PROBLEM STATEMENT ▸ Go through the material and pull out every line with the string "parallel" in it.

(Rows from a robot dataset)
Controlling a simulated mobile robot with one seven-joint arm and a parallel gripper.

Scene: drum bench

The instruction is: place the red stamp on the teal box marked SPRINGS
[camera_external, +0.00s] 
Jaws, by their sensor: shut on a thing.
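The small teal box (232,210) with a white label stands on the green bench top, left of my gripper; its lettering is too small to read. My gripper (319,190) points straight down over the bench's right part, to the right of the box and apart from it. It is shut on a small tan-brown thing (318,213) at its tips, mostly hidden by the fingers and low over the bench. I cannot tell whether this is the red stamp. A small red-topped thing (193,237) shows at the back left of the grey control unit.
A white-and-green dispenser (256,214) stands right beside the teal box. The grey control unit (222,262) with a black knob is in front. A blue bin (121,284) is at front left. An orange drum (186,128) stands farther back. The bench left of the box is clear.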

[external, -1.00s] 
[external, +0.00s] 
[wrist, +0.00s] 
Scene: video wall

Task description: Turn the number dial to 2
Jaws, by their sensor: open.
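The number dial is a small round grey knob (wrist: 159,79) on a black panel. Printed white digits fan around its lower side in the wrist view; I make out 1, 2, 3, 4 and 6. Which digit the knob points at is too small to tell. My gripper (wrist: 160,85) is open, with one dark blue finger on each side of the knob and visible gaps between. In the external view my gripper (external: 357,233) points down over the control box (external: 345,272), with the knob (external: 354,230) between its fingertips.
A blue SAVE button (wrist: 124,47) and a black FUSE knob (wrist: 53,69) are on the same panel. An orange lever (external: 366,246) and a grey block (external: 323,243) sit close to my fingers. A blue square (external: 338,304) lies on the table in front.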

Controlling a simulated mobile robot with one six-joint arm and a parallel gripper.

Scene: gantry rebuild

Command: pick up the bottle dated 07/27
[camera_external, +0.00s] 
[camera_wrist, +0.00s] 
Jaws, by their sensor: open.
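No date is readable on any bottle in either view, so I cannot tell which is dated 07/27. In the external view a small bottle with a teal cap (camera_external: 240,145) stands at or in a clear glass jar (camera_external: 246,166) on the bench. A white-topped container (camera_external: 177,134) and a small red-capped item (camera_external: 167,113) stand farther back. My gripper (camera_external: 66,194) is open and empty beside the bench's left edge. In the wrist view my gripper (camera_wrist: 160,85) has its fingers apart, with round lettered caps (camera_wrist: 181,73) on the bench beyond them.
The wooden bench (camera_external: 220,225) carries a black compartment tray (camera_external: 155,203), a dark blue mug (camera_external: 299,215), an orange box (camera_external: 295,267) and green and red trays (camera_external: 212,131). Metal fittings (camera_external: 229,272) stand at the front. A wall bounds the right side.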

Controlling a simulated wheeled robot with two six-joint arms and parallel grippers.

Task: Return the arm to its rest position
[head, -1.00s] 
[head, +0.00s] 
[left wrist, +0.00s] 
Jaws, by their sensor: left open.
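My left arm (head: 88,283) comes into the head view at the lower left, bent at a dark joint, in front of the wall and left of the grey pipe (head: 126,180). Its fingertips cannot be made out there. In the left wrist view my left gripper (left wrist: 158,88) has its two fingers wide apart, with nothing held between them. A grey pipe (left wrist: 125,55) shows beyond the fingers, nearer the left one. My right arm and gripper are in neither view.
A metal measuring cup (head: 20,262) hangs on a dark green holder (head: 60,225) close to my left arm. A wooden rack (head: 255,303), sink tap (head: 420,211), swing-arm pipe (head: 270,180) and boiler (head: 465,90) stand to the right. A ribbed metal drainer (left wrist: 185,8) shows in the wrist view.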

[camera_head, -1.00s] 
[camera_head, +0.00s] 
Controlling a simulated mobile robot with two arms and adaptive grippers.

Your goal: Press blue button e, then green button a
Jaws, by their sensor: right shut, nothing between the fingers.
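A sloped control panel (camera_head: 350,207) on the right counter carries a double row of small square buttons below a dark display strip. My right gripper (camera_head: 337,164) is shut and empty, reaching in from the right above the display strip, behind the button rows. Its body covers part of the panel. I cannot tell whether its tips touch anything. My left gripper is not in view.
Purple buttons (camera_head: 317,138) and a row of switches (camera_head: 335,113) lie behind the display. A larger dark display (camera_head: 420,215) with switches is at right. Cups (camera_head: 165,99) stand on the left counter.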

TASK SOLUTION ▸
Controlling a simulated mobile robot with one seven-joint arm and a parallel gripper.
Controlling a simulated mobile robot with one six-joint arm and a parallel gripper.
Controlling a simulated wheeled robot with two six-joint arms and parallel grippers.

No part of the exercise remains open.